— START —
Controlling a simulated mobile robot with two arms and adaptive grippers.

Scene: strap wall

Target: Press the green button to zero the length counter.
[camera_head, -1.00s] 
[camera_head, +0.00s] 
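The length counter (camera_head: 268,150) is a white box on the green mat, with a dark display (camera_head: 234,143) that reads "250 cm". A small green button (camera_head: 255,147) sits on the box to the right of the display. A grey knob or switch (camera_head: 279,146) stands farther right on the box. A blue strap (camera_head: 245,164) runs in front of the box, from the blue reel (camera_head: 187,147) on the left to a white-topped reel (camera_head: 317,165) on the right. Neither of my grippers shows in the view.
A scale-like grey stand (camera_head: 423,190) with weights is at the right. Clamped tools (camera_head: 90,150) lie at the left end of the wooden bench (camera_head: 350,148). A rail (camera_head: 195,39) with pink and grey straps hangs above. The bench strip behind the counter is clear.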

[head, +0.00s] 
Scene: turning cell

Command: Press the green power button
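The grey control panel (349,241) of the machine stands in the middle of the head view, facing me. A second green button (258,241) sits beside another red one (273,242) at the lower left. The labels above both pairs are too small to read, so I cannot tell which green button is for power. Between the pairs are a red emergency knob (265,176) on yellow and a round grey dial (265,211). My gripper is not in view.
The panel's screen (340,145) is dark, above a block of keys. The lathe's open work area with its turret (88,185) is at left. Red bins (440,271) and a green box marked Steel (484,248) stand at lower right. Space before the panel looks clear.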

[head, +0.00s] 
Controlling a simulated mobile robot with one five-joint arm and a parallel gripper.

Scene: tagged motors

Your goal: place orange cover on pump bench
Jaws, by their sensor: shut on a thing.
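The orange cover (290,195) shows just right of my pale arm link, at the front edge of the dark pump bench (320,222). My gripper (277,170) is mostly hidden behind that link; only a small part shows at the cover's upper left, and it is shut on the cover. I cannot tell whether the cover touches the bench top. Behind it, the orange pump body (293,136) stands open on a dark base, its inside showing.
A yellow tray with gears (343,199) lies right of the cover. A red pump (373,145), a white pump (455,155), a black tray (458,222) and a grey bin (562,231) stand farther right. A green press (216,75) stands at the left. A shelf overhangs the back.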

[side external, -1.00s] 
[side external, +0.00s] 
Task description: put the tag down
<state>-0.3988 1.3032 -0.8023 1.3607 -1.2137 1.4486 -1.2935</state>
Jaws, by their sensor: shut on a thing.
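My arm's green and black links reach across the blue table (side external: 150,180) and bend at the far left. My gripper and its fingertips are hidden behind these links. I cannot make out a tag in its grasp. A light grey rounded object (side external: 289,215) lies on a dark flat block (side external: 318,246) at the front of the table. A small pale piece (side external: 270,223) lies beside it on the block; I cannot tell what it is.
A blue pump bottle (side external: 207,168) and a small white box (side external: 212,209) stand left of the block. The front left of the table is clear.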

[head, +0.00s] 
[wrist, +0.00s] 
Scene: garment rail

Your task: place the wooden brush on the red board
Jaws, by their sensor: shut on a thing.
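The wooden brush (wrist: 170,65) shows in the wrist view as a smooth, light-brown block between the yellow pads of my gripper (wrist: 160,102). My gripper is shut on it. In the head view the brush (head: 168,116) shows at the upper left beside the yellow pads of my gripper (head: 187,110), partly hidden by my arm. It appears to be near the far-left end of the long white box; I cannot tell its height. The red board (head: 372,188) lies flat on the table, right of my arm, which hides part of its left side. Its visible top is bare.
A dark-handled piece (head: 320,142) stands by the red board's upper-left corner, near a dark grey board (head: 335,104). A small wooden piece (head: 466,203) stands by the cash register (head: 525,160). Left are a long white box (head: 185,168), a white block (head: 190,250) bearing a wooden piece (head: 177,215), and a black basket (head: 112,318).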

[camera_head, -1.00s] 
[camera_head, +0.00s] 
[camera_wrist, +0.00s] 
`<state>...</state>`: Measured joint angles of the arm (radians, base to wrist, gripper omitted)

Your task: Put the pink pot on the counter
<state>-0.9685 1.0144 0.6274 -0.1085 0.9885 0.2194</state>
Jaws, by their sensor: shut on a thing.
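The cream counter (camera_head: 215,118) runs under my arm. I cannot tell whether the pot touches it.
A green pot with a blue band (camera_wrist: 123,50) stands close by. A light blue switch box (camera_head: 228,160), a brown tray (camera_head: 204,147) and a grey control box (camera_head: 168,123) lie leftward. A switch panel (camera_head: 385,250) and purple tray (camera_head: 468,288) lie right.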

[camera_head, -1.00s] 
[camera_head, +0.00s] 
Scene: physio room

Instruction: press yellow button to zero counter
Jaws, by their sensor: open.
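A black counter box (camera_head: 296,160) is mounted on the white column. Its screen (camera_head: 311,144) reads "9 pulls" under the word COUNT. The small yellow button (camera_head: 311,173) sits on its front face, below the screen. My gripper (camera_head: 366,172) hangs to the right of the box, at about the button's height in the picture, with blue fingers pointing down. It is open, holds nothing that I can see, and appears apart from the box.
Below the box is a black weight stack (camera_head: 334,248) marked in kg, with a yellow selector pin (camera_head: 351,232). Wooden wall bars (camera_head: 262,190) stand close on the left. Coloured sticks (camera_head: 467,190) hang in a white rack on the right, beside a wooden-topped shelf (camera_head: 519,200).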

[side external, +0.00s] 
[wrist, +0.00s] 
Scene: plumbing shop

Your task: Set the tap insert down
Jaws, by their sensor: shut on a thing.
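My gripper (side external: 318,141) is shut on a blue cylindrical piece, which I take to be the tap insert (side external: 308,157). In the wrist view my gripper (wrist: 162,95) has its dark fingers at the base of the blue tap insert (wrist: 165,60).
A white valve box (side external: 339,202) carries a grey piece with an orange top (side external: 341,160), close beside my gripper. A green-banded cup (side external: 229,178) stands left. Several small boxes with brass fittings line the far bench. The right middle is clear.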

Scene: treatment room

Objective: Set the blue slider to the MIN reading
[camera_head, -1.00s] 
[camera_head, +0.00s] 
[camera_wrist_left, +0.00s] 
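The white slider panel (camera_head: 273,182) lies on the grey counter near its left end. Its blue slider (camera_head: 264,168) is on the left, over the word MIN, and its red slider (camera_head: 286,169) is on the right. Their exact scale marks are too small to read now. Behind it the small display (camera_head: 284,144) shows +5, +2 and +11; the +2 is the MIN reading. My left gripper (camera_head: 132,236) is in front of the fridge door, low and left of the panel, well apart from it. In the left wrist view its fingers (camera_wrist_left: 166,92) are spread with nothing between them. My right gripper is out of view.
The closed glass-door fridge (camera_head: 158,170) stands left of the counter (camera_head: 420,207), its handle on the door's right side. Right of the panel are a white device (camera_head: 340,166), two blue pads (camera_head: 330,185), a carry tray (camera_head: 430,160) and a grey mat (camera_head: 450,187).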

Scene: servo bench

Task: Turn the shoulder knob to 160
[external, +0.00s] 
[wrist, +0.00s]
— END —
§ What you will do: Check each line of the entries above, and show every one holding the word "robot".

§ Solution to this problem:
Controlling a simulated mobile robot with two arms and adaptive grippers.
Controlling a simulated mobile robot with one five-joint arm and a parallel gripper.

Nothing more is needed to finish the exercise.